### Description of the task
Restate each of the lines below word for word and drop every picture.
Raw data start
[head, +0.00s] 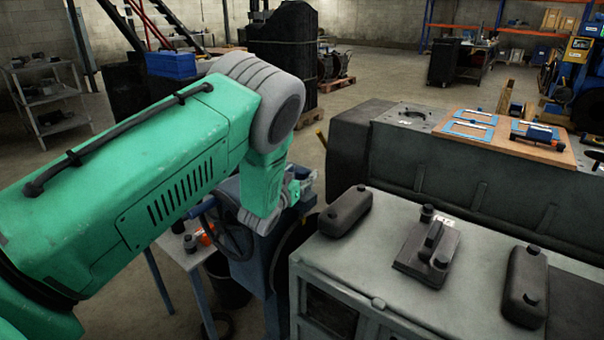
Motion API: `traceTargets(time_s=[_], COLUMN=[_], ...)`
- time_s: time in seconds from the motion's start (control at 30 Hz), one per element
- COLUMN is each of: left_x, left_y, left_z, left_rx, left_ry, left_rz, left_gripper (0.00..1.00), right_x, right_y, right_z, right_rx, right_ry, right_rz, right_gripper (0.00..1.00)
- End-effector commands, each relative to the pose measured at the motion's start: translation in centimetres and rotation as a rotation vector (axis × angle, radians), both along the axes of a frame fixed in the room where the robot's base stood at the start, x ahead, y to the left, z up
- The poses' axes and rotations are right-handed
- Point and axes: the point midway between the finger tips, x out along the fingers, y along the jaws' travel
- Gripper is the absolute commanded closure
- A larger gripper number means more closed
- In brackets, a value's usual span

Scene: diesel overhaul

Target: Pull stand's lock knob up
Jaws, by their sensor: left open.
Raw data end
### Result of the exercise
[head, +0.00s] 
Motion API: `traceTargets(time_s=[_], COLUMN=[_], ...)`
- time_s: time in seconds from the motion's start (control at 30 Hz), one per element
- COLUMN is each of: left_x, left_y, left_z, left_rx, left_ry, left_rz, left_gripper (0.00..1.00), right_x, right_y, right_z, right_rx, right_ry, right_rz, right_gripper (0.00..1.00)
- End-effector commands, each relative to the pose measured at the motion's start: translation in centimetres and rotation as a rotation vector (axis × angle, radians), both along the axes of a frame fixed in the room where the robot's base stood at the start, x ahead, y to the left, z up
- The poses' axes and rotations are right-handed
- Point and axes: the point midway between the finger tips, x out along the fingers, y along the jaws' travel
- Gripper is the absolute commanded closure
- A larger gripper number means more closed
- In brackets, a value's usual span

Scene: diesel overhaul

Target: Pull stand's lock knob up
Jaws, by their sensor: left open.

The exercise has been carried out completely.